RECORDS SUPPLIED:
__________________________________________________

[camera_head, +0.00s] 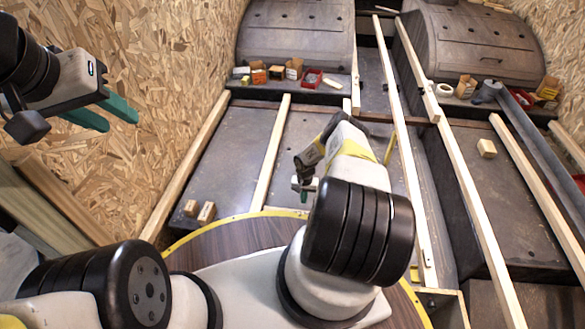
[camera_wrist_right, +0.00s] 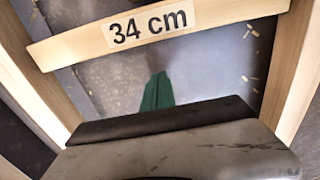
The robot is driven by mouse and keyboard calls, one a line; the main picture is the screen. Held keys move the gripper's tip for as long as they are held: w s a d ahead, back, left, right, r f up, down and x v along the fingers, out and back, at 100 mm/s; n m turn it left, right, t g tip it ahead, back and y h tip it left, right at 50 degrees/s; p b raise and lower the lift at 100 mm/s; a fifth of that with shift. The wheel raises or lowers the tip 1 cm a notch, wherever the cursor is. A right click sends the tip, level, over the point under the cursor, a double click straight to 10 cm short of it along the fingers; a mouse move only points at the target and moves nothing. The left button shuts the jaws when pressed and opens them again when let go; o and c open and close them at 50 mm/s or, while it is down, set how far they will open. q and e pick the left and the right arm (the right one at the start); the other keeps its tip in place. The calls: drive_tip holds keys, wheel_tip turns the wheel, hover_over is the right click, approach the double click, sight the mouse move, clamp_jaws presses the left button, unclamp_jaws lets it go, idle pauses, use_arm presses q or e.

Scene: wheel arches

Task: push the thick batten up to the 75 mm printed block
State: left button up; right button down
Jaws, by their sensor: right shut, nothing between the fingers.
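Several pale wooden battens lie lengthwise on the dark floor in the head view, one left of my right arm (camera_head: 270,155) and another long one right of it (camera_head: 405,150). I cannot tell which is the thick batten. Small wooden blocks lie at the left (camera_head: 207,211) and right (camera_head: 487,148); no 75 mm print is readable. In the right wrist view, a crosspiece labelled "34 cm" (camera_wrist_right: 220,14) lies just beyond my right gripper (camera_wrist_right: 158,90), whose green fingers are together and empty. It also shows low in the head view (camera_head: 304,195). My left gripper (camera_head: 104,113) is open and empty, raised by the chipboard wall.
A grey bar (camera_head: 530,130) runs along the right. Bare floor (camera_head: 225,150) shows at the left.

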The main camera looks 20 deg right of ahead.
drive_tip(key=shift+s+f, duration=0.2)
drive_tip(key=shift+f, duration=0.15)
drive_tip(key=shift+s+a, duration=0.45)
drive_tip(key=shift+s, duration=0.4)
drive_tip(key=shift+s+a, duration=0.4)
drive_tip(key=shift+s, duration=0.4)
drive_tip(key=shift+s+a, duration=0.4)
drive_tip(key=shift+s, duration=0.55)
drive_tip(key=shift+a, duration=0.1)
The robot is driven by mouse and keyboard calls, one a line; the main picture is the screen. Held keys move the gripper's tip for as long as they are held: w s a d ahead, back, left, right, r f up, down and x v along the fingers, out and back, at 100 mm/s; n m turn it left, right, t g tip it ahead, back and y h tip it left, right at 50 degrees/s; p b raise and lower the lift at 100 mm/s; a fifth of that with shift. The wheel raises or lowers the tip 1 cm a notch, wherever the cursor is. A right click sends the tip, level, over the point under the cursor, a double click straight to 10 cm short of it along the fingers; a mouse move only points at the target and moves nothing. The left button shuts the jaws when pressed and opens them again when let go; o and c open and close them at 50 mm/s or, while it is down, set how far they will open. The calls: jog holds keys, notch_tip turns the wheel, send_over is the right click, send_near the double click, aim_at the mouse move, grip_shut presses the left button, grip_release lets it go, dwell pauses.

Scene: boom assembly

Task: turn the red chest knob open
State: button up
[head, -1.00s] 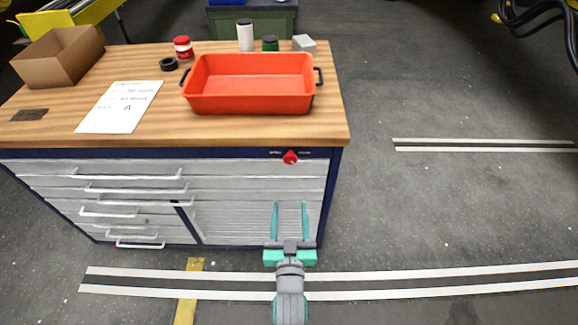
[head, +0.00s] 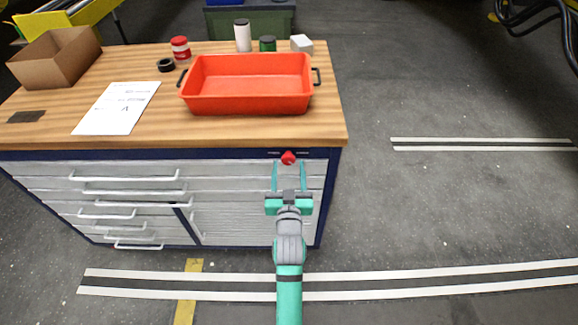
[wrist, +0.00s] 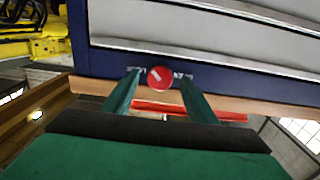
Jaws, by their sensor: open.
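The red knob (head: 288,158) sits on the dark blue strip at the top right of the chest front (head: 120,172). In the wrist view the knob (wrist: 160,78) is a round red disc with a pale slanted mark, with small white lettering on both sides. My gripper (head: 288,164) is open and empty, in front of the chest. Its two teal fingers point at the knob, one on each side. In the wrist view the knob shows between the fingertips (wrist: 160,76). I cannot tell whether the fingers touch it.
An orange tray (head: 248,106) with black handles stands on the wooden worktop (head: 215,134) above the knob. A cardboard box (head: 55,58), a paper sheet (head: 115,108) and small containers share the top. Drawer handles (head: 125,176) stick out at left. The floor at right is clear.

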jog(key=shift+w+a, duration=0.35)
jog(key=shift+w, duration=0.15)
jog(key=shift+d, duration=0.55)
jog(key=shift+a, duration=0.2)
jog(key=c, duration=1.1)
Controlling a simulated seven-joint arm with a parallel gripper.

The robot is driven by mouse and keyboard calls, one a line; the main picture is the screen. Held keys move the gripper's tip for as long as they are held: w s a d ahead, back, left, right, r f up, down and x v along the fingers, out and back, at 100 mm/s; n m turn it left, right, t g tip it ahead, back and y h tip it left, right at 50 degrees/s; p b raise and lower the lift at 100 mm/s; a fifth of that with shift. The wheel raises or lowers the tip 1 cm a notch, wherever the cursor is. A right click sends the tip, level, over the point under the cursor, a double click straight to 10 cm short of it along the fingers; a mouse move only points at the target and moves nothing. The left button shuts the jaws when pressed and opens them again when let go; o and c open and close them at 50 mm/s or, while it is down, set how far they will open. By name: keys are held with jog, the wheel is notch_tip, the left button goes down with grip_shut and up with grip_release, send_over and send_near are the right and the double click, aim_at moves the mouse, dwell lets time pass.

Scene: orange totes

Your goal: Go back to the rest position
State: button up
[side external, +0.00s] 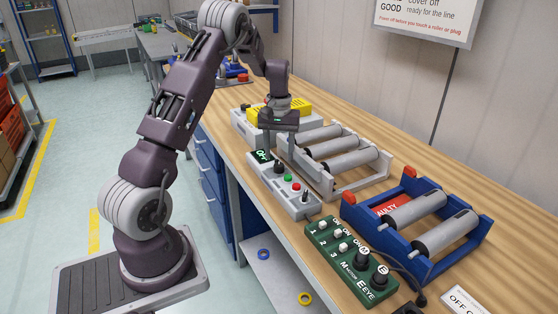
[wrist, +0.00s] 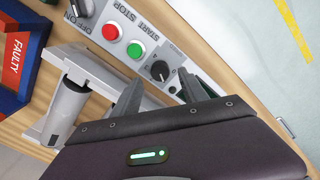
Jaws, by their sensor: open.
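My gripper (side external: 279,150) hangs from the bent arm over the bench, its fingers pointing down above the far end of a grey control box (side external: 284,188). In the wrist view my gripper (wrist: 160,86) has its two dark fingers spread apart with nothing held between them. Beyond the fingertips the control box (wrist: 128,12) shows a red button (wrist: 111,32), a green button (wrist: 135,51) and a black knob (wrist: 160,71). I cannot tell whether the fingertips touch the box.
A grey roller frame (side external: 340,187) stands right of the control box. A blue roller frame (side external: 364,229) with a red faulty label is nearer. A green switch box (side external: 350,262) lies at the bench's front edge. A grey-and-yellow unit (side external: 241,124) stands behind my gripper.

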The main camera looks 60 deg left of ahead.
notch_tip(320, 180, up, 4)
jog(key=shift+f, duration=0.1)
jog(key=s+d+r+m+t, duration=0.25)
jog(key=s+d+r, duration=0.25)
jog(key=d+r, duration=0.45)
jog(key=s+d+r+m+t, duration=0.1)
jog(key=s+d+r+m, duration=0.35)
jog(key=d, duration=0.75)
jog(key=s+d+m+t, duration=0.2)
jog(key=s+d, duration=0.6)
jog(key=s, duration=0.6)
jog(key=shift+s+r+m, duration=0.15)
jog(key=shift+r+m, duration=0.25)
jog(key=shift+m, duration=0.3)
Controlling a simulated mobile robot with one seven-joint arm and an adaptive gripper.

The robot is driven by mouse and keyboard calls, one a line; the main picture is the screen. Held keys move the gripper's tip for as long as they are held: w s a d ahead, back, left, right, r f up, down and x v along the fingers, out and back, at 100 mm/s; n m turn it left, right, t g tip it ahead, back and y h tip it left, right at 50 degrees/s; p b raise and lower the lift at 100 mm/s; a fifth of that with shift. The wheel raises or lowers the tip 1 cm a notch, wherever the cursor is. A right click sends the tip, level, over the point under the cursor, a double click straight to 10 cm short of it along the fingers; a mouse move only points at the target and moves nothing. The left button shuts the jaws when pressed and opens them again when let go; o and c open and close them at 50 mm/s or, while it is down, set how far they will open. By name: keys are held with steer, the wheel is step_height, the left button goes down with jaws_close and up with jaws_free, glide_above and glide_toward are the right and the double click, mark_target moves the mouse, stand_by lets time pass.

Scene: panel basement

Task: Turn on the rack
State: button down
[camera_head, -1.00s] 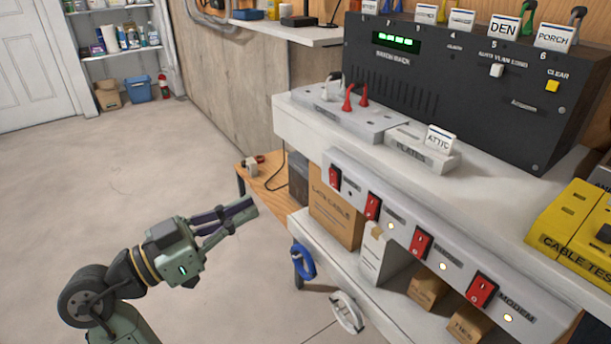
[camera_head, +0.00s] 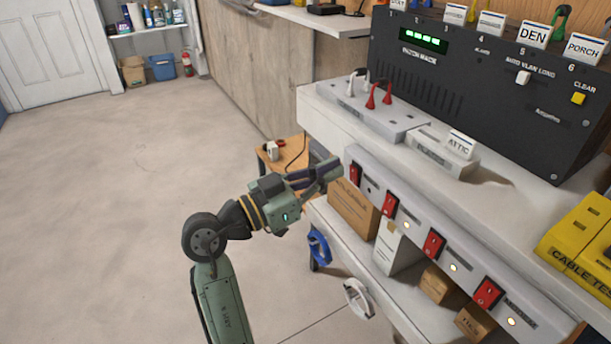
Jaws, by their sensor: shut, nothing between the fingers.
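A pale power strip (camera_head: 417,232) runs along the front of the workbench, with several red rocker switches. The leftmost switch (camera_head: 356,173) has no lit lamp that I can see beside it. The second (camera_head: 390,204), third (camera_head: 433,244) and rightmost (camera_head: 487,293) switches each have a lit lamp near them. I cannot read which label says rack. The black patch rack (camera_head: 480,95) stands on the bench with a green lit display (camera_head: 424,39). My gripper (camera_head: 334,172) is shut and empty, with its tips just left of the leftmost switch; I cannot tell whether they touch.
A grey plug block (camera_head: 375,115) and a plate holder (camera_head: 440,150) with an ATTIC tag sit on the bench top. A yellow cable tester (camera_head: 580,240) is at the right. Cardboard boxes (camera_head: 355,208) and cable coils (camera_head: 319,248) are below. The floor at left is clear.

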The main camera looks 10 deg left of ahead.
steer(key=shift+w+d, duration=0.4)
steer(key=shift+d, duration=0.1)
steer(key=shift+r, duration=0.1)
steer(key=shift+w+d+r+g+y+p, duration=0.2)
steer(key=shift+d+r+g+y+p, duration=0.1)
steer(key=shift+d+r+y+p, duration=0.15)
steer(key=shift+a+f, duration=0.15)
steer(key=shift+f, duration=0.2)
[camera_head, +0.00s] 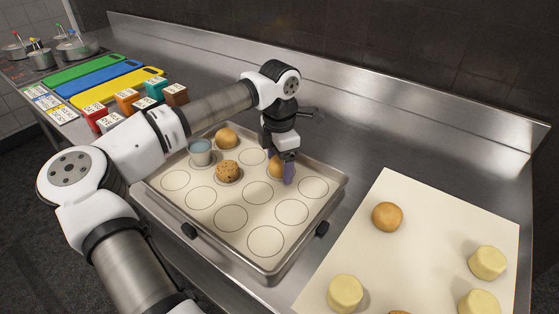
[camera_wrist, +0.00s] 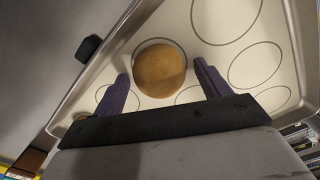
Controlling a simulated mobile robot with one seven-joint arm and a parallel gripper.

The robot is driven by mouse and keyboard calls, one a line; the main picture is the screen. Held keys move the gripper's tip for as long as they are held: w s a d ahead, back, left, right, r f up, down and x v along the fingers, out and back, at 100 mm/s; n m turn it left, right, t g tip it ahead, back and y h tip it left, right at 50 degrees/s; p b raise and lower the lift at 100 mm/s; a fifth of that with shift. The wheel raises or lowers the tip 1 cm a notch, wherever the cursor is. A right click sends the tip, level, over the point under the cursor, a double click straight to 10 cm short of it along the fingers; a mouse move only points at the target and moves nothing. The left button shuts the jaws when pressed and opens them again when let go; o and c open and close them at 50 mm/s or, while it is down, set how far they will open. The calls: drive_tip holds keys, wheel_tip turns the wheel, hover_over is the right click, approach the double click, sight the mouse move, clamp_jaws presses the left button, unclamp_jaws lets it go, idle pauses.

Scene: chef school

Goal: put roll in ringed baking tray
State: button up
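The ringed baking tray (camera_head: 205,220) lies on the steel counter with several drawn rings. A golden-brown roll (camera_head: 275,168) sits in a ring at its right-back part, partly hidden by my gripper (camera_head: 287,172). In the wrist view the same roll (camera_wrist: 160,70) is between and just ahead of the purple fingers of my gripper (camera_wrist: 160,76). The fingers are apart, with a visible gap on each side of the roll. Another brown roll (camera_head: 226,138) and a speckled roll (camera_head: 228,171) also sit on the tray.
To the right, a pale sheet (camera_head: 420,250) holds a brown roll (camera_head: 387,216) and several pale yellow rounds (camera_head: 488,262). Coloured boxes (camera_head: 126,101) and cutting boards (camera_head: 120,88) are at the back left. Several front tray rings are empty.

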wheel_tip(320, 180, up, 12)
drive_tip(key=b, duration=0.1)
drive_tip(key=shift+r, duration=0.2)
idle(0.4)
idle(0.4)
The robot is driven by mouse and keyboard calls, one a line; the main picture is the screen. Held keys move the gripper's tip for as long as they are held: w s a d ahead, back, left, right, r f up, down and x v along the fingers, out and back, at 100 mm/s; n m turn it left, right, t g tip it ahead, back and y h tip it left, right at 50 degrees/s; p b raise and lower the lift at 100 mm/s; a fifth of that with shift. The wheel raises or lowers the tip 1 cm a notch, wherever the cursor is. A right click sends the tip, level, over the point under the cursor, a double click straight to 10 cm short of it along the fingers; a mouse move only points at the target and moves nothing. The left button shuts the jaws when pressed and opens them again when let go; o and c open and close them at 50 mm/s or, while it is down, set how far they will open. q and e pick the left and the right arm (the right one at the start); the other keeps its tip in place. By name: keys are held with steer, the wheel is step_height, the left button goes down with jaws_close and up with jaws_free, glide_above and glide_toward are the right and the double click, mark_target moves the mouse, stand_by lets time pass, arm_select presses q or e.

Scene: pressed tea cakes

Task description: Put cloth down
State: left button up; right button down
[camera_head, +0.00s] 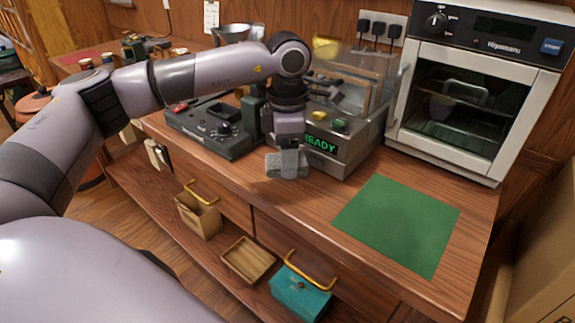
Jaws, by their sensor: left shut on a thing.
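My left gripper (289,151) points down over the front part of the wooden counter (295,205). It is shut on a small grey, bunched cloth (287,166), which hangs just in front of the machine with the green READY display (320,145). The cloth's upper part is hidden by the fingers. I cannot tell whether its lower edge touches the counter. My right gripper is not in view.
A flat green mat (397,222) lies bare on the counter at right. A white oven (480,85) stands behind it. A dark grey device (215,128) sits left of the gripper. A wooden tray (248,259) and a teal box (299,293) sit below the counter.

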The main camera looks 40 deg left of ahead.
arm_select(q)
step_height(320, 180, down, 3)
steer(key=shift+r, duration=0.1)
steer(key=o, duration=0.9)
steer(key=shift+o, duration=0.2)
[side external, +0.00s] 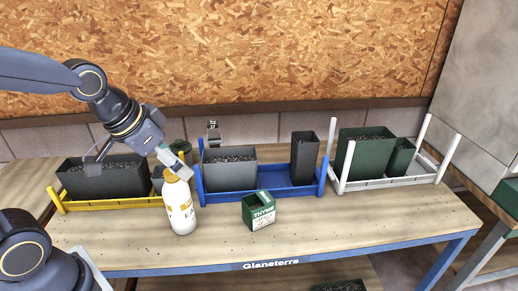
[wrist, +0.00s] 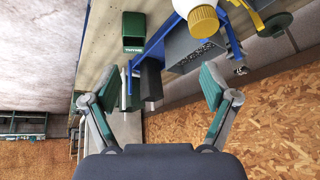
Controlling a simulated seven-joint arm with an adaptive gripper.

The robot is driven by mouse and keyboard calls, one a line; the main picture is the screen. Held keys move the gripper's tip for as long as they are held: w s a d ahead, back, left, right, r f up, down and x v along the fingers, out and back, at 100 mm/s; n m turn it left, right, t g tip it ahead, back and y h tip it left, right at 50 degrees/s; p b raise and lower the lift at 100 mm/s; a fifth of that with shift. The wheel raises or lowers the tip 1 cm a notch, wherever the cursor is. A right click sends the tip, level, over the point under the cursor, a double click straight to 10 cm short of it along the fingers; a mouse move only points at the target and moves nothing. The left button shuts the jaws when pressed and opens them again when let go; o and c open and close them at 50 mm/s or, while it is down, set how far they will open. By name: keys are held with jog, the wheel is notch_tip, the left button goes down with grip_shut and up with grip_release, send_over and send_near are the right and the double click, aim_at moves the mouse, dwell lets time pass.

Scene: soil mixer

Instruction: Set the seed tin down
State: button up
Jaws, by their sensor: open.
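A white bottle with a yellow cap (side external: 181,208) stands close below and right of my gripper. Yellow (side external: 110,204), blue (side external: 265,192) and white (side external: 385,184) racks hold dark and green planters along the back. The bench's front right (side external: 370,220) is clear.

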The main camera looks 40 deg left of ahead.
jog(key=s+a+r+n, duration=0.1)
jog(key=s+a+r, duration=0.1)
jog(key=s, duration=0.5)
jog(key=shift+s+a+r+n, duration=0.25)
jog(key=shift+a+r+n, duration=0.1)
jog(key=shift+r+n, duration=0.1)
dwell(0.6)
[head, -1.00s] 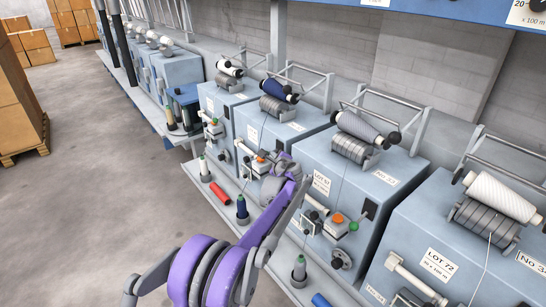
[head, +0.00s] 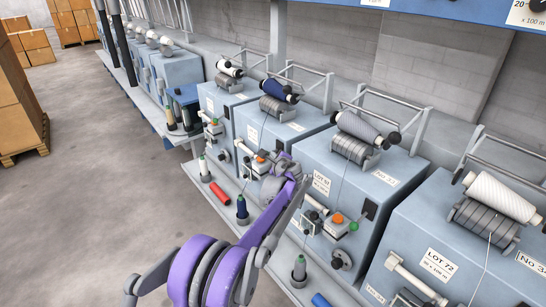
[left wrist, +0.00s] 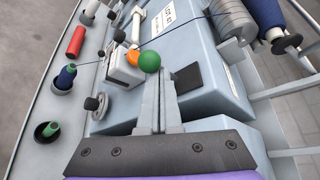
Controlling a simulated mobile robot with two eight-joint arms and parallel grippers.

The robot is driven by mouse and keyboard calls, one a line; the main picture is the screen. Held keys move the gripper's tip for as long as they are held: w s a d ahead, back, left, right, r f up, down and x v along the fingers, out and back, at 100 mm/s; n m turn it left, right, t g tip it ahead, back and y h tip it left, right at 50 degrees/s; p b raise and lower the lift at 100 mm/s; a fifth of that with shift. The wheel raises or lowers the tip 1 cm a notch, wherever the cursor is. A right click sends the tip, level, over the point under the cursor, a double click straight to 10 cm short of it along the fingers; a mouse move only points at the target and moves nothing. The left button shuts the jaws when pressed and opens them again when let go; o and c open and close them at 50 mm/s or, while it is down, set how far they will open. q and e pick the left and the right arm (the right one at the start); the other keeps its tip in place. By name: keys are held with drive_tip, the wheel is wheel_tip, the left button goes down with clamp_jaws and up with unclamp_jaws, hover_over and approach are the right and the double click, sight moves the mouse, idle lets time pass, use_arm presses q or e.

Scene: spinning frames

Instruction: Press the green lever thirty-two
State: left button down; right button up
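The green ball-topped lever (left wrist: 149,61) sticks out beside an orange button (left wrist: 133,57) on a white box on the front of a blue-grey spinning machine (head: 258,123) with dark blue yarn. The number on this machine is not readable to me. My left gripper (left wrist: 159,78) appears shut, its two grey fingers side by side and empty. Its tips lie right by the green ball in the left wrist view; whether they touch it I cannot tell. In the head view my purple left arm reaches to this machine, and the gripper hides the lever. My right gripper is not in view.
The neighbouring machine (head: 330,160) has its own orange button (head: 338,218) and green lever (head: 353,226). On the ledge stand a dark blue bobbin (left wrist: 65,78) and a green-topped one (left wrist: 50,129); a red tube (left wrist: 76,41) lies there.

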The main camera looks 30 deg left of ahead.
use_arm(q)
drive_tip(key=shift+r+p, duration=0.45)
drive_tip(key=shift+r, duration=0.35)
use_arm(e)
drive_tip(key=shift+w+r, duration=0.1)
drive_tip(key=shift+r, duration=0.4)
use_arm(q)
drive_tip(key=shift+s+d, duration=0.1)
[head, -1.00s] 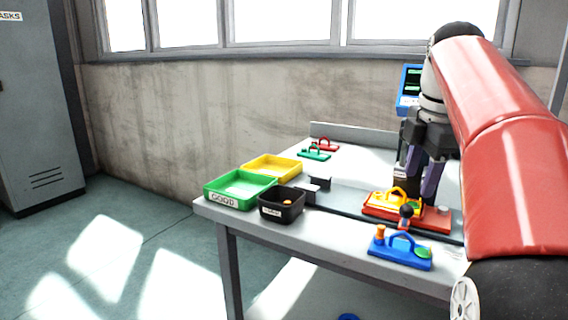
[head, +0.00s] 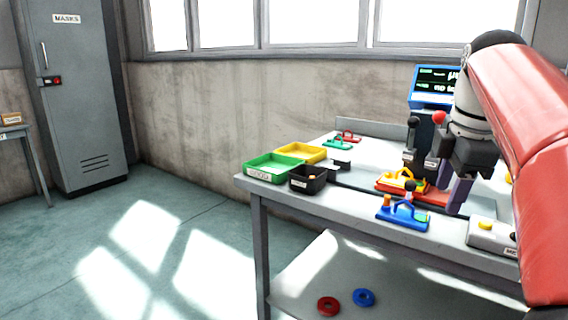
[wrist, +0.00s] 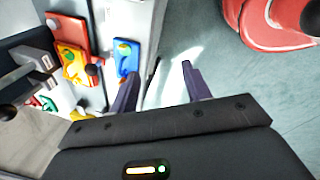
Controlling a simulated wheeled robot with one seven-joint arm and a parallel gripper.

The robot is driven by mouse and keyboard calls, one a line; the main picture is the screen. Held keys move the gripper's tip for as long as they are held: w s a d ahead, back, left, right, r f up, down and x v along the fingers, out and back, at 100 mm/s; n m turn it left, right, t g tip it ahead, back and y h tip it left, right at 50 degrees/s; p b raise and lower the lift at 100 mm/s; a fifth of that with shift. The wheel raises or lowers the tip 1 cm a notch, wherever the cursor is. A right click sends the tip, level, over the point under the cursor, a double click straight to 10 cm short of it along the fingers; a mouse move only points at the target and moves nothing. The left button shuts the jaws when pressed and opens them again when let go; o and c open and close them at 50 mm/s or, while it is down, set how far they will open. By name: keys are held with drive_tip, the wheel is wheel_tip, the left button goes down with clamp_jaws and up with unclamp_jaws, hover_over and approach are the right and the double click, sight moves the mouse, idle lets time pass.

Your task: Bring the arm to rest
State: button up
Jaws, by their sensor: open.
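My gripper (head: 458,194) is at the right side of the workbench in the head view, pointing down beside the blue and red parts. In the wrist view my gripper (wrist: 158,88) shows its two purple fingers spread apart with nothing between them but the bench edge and floor. My red arm (head: 520,130) reaches in from the right of the head view. A blue part with a handle (head: 403,214) lies near the bench's front edge, and a yellow part (head: 401,182) sits on a red base (head: 431,194) behind it.
A green tray (head: 273,168), a yellow tray (head: 304,152) and a black bin (head: 308,180) stand at the bench's left end. A blue-framed screen (head: 433,86), levers and a grey button box (head: 490,236) are on the right. Red and blue rings (head: 328,306) lie below.

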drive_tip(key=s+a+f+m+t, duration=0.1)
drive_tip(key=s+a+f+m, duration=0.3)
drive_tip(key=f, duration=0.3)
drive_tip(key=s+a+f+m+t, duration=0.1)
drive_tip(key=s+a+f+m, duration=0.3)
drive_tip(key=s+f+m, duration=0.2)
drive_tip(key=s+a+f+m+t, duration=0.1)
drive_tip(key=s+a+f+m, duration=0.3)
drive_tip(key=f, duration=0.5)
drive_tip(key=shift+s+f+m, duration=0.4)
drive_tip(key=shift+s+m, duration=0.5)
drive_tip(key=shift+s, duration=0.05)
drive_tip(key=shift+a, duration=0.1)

__________________________________________________

PROBLEM TO SOLVE:
Skip all pictures and retype only the stretch from the line that holds "[left wrist, +0.00s]" through the line that holds "Controlling a simulated mobile robot with two", exactly as written.

RESULT FOR THIS TASK:
[left wrist, +0.00s] 
Controlling a simulated mobile robot with two eight-joint arms and parallel grippers.

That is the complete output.